#### Problem requirements:
Give the number of lines in the records below that include "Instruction". Reply with that number alone.

#### Supplied data:
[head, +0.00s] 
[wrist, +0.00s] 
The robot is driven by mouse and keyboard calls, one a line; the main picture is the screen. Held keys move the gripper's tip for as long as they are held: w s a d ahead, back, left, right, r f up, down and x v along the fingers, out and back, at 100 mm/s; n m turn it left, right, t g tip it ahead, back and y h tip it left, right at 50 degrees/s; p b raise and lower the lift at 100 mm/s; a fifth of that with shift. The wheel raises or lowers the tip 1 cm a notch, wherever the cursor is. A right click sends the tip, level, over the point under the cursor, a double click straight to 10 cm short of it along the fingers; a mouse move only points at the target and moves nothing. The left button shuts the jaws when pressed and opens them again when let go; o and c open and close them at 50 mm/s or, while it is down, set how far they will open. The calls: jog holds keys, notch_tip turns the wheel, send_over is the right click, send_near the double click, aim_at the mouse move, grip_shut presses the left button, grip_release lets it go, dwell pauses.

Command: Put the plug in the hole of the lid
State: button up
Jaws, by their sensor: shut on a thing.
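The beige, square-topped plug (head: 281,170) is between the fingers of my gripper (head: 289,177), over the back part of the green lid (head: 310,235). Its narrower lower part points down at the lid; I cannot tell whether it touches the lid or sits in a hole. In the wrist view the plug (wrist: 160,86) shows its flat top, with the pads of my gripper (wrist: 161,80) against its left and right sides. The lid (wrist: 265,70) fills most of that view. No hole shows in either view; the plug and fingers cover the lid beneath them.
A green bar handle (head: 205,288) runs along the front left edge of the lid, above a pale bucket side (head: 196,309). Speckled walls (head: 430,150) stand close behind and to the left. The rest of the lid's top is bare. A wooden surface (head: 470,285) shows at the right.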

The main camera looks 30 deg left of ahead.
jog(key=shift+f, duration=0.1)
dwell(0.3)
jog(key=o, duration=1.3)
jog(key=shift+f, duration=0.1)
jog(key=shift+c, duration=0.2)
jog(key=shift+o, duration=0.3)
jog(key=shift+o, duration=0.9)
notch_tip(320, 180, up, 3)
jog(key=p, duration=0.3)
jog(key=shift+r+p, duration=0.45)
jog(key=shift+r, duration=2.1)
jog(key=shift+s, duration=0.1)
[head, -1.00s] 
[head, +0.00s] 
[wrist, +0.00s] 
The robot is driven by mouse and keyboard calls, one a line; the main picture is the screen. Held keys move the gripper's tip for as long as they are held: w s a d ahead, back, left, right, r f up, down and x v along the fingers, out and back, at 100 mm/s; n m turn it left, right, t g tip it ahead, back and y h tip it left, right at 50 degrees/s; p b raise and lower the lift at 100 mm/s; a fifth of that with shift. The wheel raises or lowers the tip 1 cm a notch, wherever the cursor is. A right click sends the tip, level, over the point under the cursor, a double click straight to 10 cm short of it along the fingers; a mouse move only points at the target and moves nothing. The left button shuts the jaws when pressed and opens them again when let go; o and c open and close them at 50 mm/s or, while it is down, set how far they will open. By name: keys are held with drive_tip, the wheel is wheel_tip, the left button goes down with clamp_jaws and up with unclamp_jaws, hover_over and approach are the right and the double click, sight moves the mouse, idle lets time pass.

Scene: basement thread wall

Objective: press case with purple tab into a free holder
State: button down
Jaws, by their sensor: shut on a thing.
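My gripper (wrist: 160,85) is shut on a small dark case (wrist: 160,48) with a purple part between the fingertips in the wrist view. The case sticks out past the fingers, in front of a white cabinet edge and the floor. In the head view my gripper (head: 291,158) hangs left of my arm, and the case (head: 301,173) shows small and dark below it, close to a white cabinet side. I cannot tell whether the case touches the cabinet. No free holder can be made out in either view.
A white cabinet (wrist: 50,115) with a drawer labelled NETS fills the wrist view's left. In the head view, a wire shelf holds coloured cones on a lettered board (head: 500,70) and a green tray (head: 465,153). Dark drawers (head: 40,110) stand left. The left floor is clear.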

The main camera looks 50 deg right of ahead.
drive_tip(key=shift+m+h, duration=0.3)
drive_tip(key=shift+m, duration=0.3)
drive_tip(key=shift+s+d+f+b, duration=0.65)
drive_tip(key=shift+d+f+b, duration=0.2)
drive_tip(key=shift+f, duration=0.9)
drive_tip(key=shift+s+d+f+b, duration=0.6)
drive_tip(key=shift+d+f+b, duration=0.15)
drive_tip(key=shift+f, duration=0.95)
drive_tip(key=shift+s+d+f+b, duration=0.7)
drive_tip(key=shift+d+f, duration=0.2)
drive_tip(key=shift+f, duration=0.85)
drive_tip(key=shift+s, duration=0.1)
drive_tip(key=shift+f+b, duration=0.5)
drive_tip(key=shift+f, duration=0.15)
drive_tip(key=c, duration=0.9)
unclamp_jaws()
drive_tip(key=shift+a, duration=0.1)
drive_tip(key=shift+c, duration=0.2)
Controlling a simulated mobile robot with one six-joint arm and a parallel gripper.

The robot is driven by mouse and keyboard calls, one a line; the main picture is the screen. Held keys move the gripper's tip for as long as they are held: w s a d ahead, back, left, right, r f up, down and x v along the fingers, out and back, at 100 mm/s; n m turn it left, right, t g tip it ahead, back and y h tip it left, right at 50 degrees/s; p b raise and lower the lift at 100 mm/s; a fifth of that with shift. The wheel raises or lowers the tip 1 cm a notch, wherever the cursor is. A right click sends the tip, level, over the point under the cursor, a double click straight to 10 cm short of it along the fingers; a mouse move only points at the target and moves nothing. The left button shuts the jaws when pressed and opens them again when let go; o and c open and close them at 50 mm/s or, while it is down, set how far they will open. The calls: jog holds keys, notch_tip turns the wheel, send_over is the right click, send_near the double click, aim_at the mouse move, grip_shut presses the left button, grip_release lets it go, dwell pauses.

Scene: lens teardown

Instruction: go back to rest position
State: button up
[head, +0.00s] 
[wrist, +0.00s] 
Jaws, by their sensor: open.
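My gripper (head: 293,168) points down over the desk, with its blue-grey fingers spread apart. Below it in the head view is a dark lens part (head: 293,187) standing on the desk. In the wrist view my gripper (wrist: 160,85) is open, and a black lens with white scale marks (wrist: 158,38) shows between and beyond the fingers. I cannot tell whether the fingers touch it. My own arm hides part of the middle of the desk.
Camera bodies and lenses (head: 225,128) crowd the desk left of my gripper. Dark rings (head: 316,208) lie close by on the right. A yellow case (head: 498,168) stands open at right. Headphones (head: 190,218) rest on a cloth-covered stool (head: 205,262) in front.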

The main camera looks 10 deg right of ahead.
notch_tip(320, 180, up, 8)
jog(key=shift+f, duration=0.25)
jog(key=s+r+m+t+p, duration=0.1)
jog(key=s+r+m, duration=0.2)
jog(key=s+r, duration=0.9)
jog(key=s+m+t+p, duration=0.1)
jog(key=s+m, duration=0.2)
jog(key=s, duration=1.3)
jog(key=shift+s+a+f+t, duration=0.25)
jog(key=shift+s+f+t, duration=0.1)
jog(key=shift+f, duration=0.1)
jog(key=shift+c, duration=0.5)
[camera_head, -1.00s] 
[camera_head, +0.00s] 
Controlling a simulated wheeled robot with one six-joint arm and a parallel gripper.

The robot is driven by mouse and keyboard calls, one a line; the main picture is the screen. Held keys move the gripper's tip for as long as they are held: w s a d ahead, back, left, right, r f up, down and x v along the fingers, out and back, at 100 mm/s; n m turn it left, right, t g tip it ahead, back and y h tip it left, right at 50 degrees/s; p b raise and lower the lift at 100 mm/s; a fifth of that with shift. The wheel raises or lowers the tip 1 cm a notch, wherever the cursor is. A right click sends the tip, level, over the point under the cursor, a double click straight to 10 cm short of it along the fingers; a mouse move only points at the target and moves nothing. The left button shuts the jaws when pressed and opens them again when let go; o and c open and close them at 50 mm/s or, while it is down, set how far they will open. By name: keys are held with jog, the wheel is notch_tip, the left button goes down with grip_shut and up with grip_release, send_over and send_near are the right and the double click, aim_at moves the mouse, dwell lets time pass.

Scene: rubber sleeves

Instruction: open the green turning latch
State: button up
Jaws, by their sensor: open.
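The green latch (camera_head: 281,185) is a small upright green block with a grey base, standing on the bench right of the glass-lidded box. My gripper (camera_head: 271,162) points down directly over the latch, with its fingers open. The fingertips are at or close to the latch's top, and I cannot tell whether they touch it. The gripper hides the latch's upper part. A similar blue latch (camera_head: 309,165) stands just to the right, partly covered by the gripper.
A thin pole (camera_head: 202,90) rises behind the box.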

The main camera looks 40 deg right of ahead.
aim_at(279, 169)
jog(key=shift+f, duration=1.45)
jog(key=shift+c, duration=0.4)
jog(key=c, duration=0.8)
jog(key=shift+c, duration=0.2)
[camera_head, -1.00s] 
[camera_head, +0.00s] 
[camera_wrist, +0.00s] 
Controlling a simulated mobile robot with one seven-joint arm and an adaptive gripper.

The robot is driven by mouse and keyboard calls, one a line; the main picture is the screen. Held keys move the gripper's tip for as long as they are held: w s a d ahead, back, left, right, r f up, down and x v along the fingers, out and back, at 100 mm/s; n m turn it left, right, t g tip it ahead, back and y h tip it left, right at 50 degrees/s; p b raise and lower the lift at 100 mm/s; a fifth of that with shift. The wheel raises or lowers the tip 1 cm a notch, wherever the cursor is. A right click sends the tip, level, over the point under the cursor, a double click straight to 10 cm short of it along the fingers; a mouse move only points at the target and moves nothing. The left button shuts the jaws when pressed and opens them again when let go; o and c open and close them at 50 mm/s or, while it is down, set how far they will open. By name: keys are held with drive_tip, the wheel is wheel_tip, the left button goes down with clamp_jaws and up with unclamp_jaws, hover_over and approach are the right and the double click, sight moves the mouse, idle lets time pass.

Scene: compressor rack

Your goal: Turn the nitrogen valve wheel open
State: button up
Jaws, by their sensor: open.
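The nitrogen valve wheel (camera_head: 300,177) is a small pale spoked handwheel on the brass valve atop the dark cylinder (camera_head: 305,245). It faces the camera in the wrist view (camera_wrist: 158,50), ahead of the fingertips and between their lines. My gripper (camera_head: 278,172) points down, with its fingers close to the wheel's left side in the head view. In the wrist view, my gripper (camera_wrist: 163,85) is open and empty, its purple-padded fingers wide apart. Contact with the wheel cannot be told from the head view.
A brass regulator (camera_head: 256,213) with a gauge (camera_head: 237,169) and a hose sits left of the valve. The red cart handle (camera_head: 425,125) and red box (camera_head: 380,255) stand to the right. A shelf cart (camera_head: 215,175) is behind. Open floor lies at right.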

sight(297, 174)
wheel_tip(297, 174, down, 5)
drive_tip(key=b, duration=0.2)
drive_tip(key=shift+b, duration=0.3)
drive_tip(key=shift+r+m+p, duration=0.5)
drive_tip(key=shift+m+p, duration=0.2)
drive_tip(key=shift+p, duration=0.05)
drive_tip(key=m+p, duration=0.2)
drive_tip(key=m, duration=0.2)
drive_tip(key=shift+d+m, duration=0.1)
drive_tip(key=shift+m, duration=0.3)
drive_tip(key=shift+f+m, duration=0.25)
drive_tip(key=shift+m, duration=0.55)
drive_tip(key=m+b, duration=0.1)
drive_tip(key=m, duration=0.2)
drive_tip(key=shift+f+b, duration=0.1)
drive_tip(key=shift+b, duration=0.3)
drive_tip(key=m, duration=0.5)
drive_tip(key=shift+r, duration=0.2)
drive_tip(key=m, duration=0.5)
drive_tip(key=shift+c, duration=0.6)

#### Result for this exercise:
2